• _COLLECTED DATA_
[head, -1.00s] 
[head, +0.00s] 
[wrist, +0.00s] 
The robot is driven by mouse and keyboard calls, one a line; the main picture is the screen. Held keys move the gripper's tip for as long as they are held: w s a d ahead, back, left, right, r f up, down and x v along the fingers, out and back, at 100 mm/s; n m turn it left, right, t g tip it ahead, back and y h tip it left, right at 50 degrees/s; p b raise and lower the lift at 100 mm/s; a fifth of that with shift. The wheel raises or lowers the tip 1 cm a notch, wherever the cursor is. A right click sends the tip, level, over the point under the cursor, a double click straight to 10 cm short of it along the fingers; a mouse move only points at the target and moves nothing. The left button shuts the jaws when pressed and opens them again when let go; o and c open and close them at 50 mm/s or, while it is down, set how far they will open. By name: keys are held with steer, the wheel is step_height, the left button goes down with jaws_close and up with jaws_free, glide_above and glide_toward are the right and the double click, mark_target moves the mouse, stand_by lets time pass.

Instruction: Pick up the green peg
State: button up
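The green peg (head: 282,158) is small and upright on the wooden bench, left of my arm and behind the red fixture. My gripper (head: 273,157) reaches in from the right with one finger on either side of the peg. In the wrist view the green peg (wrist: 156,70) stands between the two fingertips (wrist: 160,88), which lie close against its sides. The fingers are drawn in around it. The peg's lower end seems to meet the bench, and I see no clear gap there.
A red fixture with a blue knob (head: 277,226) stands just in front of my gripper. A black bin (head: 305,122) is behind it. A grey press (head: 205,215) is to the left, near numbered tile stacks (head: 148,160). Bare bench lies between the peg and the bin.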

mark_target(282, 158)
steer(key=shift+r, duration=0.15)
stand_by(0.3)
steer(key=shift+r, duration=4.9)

• _JOB_
Nothing in the listing may be changed; retype it all exactly.

• _SOLUTION TO THE PROBLEM_
[head, -1.00s] 
[head, +0.00s] 
[wrist, +0.00s] 
The robot is driven by mouse and keyboard calls, one a line; the main picture is the screen. Held keys move the gripper's tip for as long as they are held: w s a d ahead, back, left, right, r f up, down and x v along the fingers, out and back, at 100 mm/s; n m turn it left, right, t g tip it ahead, back and y h tip it left, right at 50 degrees/s; p b raise and lower the lift at 100 mm/s; a fifth of that with shift. The wheel raises or lowers the tip 1 cm a notch, wherever the cursor is. A right click sends the tip, level, over the point under the cursor, a double click straight to 10 cm short of it along the fingers; a mouse move only points at the target and moves nothing. The left button shuts the jaws when pressed and opens them again when let go; o and c open and close them at 50 mm/s or, while it is down, set how far they will open. By name: keys are held with steer, the wheel is step_height, the left button goes down with jaws_close and up with jaws_free, glide_above and glide_toward are the right and the double click, mark_target moves the mouse, stand_by lets time pass.

Instruction: Pick up the green peg
State: button up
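The green peg (head: 282,158) is small and upright on the wooden bench, left of my arm and behind the red fixture. My gripper (head: 273,157) reaches in from the right with one finger on either side of the peg. In the wrist view the green peg (wrist: 156,70) stands between the two fingertips (wrist: 160,88), which lie close against its sides. The fingers are drawn in around it. The peg's lower end seems to meet the bench, and I see no clear gap there.
A red fixture with a blue knob (head: 277,226) stands just in front of my gripper. A black bin (head: 305,122) is behind it. A grey press (head: 205,215) is to the left, near numbered tile stacks (head: 148,160). Bare bench lies between the peg and the bin.

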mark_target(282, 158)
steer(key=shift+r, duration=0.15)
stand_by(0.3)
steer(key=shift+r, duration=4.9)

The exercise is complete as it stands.